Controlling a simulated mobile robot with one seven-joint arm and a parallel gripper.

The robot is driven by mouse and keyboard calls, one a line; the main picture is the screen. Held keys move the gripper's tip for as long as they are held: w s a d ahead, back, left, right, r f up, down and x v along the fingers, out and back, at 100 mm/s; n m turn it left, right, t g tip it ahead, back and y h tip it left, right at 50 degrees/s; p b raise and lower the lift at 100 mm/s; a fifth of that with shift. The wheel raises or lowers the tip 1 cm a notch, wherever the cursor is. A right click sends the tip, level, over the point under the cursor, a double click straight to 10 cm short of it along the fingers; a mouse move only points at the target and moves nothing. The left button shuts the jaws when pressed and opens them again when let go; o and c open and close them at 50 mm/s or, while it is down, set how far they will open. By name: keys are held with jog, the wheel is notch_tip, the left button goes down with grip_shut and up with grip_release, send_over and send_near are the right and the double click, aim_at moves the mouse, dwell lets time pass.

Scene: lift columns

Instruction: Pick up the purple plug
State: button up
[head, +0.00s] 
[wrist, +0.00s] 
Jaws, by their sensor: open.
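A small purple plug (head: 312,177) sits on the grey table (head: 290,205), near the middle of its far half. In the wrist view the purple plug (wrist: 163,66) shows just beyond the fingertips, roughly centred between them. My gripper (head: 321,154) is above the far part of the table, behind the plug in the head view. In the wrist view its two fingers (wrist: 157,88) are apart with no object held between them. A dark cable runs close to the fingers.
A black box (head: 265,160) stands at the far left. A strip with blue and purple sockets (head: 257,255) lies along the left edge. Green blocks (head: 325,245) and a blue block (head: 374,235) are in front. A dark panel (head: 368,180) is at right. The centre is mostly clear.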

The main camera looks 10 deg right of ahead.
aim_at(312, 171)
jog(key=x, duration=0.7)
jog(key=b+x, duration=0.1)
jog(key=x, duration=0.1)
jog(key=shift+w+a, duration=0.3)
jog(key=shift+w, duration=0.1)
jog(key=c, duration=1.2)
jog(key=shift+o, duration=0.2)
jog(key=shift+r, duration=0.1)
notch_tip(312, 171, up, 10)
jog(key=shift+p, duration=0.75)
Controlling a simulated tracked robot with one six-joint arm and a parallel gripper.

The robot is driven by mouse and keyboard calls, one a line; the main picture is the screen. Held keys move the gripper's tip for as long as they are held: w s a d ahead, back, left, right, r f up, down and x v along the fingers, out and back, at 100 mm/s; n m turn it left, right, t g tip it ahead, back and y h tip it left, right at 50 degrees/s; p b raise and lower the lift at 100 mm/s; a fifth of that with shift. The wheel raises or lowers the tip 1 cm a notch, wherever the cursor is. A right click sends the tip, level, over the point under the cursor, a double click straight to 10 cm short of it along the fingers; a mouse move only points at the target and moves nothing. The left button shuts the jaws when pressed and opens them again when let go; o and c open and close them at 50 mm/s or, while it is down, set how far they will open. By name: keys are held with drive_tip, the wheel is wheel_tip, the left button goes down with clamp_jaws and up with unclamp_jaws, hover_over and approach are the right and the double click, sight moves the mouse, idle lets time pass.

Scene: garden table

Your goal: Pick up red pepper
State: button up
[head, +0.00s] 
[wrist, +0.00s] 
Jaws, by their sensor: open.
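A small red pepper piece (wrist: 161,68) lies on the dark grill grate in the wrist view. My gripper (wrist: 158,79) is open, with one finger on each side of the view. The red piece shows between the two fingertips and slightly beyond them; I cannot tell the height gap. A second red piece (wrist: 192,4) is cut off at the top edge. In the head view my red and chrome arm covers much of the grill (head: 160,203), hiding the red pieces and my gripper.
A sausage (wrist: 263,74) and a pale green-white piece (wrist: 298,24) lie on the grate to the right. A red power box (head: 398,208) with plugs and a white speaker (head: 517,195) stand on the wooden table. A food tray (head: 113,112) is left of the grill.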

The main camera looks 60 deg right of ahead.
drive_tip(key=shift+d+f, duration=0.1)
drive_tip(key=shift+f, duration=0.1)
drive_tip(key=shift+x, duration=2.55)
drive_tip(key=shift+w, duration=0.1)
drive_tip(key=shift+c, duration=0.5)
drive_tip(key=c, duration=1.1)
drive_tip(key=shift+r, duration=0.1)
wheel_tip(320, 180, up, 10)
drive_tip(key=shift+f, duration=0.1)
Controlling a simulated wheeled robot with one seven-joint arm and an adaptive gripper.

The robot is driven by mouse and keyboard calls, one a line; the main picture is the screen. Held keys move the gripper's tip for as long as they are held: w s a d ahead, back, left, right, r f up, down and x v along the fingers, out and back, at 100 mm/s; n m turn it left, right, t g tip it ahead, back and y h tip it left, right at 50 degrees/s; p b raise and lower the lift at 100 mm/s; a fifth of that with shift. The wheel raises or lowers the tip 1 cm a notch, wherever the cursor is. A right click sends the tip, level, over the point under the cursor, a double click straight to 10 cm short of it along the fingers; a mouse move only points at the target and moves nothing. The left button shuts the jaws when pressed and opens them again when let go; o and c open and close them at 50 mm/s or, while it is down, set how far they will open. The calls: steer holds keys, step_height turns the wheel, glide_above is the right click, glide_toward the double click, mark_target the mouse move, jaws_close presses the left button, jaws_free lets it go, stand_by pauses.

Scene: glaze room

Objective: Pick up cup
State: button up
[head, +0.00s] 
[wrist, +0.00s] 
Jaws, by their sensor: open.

___

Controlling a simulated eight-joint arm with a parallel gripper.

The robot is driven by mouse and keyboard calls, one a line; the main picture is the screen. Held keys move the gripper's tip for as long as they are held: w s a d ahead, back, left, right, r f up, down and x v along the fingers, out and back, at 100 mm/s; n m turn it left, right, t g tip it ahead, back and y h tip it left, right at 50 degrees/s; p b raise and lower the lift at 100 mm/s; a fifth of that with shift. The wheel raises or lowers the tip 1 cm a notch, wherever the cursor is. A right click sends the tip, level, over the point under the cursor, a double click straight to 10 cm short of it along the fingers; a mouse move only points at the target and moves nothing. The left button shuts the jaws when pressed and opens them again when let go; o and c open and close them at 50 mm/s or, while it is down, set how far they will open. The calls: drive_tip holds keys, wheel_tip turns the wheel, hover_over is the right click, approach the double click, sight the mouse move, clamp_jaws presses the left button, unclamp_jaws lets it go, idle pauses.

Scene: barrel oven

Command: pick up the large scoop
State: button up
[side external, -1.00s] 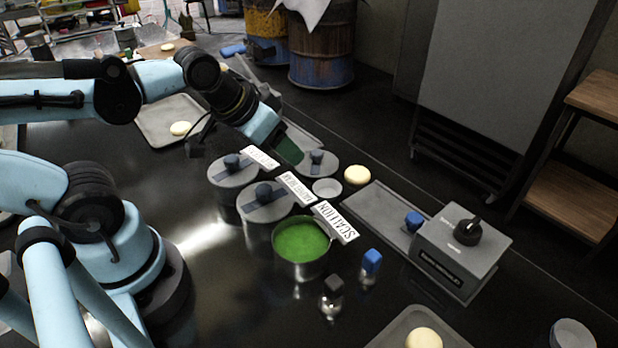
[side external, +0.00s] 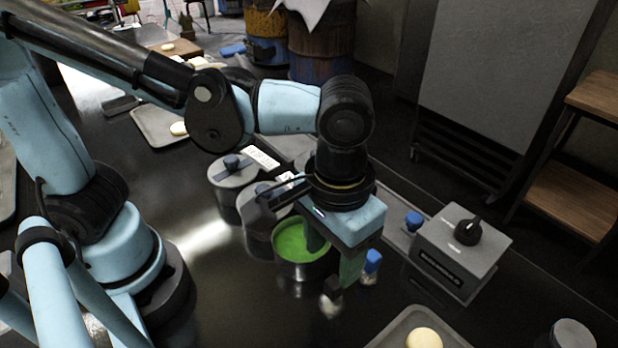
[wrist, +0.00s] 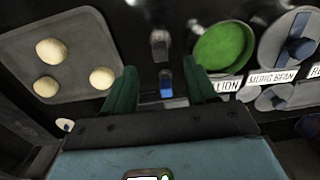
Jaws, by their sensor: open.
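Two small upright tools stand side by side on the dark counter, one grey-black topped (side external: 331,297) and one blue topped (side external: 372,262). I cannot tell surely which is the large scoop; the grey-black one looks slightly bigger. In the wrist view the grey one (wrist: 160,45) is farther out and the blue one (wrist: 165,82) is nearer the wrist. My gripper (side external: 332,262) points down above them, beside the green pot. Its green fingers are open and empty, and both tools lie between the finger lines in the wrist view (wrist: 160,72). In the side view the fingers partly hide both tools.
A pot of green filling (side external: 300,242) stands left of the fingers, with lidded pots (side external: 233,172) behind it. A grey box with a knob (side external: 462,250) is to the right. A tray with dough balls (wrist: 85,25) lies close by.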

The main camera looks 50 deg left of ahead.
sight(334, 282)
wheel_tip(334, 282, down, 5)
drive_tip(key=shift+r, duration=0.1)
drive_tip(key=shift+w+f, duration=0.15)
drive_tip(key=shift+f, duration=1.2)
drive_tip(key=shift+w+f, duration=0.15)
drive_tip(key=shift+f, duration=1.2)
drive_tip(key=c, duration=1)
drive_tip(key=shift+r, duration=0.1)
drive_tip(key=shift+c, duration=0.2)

___

● **What the exercise asks**: List each line holding the string "joint".

● **Exercise solution**:
Controlling a simulated mobile robot with one seven-joint arm and a parallel gripper.
Controlling a simulated tracked robot with one six-joint arm and a parallel gripper.
Controlling a simulated wheeled robot with one seven-joint arm and an adaptive gripper.
Controlling a simulated eight-joint arm with a parallel gripper.

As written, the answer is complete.